▶ Raw data
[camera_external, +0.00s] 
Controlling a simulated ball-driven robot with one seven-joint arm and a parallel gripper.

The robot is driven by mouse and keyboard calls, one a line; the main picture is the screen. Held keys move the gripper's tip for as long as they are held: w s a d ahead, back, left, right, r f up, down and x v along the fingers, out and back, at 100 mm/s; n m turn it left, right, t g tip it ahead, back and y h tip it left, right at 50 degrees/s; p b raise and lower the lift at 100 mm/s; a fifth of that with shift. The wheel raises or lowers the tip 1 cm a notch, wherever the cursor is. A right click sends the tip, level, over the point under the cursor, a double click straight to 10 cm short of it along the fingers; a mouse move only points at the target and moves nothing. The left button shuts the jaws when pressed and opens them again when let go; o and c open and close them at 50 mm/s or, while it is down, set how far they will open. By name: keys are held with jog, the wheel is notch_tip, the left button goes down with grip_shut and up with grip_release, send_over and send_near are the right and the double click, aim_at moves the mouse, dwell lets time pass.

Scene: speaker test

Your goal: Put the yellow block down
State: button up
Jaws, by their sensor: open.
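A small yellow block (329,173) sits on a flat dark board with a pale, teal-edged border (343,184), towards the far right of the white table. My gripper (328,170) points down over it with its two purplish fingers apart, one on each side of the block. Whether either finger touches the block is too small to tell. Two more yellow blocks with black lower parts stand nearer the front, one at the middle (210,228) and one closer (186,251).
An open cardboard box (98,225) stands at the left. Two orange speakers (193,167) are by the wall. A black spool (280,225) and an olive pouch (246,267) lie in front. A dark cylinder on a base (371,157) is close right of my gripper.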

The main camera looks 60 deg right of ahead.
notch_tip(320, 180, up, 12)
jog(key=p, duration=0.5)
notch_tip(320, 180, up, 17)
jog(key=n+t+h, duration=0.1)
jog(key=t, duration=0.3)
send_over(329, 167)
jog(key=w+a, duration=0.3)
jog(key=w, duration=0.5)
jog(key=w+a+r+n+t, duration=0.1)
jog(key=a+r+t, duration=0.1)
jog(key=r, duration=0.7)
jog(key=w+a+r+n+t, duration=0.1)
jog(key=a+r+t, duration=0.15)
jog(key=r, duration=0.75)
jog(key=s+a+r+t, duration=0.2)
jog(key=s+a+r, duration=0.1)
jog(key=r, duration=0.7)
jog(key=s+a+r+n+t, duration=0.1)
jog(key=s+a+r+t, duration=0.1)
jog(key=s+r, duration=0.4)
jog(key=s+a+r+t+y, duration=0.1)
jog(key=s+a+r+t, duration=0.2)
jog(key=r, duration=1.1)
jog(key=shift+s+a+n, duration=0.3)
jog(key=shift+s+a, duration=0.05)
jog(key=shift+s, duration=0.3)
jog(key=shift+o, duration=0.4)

▶ Short exercise
Using the data above, return each line exactly as written.

▶ Worked answer
[camera_external, +0.00s] 
Controlling a simulated ball-driven robot with one seven-joint arm and a parallel gripper.

The robot is driven by mouse and keyboard calls, one a line; the main picture is the screen. Held keys move the gripper's tip for as long as they are held: w s a d ahead, back, left, right, r f up, down and x v along the fingers, out and back, at 100 mm/s; n m turn it left, right, t g tip it ahead, back and y h tip it left, right at 50 degrees/s; p b raise and lower the lift at 100 mm/s; a fifth of that with shift. The wheel raises or lowers the tip 1 cm a notch, wherever the cursor is. A right click sends the tip, level, over the point under the cursor, a double click straight to 10 cm short of it along the fingers; a mouse move only points at the target and moves nothing. The left button shuts the jaws when pressed and opens them again when let go; o and c open and close them at 50 mm/s or, while it is down, set how far they will open. By name: keys are held with jog, the wheel is notch_tip, the left button goes down with grip_shut and up with grip_release, send_over and send_near are the right and the double click, aim_at moves the mouse, dwell lets time pass.

Scene: speaker test

Your goal: Put the yellow block down
State: button up
Jaws, by their sensor: open.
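A small yellow block (329,173) sits on a flat dark board with a pale, teal-edged border (343,184), towards the far right of the white table. My gripper (328,170) points down over it with its two purplish fingers apart, one on each side of the block. Whether either finger touches the block is too small to tell. Two more yellow blocks with black lower parts stand nearer the front, one at the middle (210,228) and one closer (186,251).
An open cardboard box (98,225) stands at the left. Two orange speakers (193,167) are by the wall. A black spool (280,225) and an olive pouch (246,267) lie in front. A dark cylinder on a base (371,157) is close right of my gripper.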

The main camera looks 60 deg right of ahead.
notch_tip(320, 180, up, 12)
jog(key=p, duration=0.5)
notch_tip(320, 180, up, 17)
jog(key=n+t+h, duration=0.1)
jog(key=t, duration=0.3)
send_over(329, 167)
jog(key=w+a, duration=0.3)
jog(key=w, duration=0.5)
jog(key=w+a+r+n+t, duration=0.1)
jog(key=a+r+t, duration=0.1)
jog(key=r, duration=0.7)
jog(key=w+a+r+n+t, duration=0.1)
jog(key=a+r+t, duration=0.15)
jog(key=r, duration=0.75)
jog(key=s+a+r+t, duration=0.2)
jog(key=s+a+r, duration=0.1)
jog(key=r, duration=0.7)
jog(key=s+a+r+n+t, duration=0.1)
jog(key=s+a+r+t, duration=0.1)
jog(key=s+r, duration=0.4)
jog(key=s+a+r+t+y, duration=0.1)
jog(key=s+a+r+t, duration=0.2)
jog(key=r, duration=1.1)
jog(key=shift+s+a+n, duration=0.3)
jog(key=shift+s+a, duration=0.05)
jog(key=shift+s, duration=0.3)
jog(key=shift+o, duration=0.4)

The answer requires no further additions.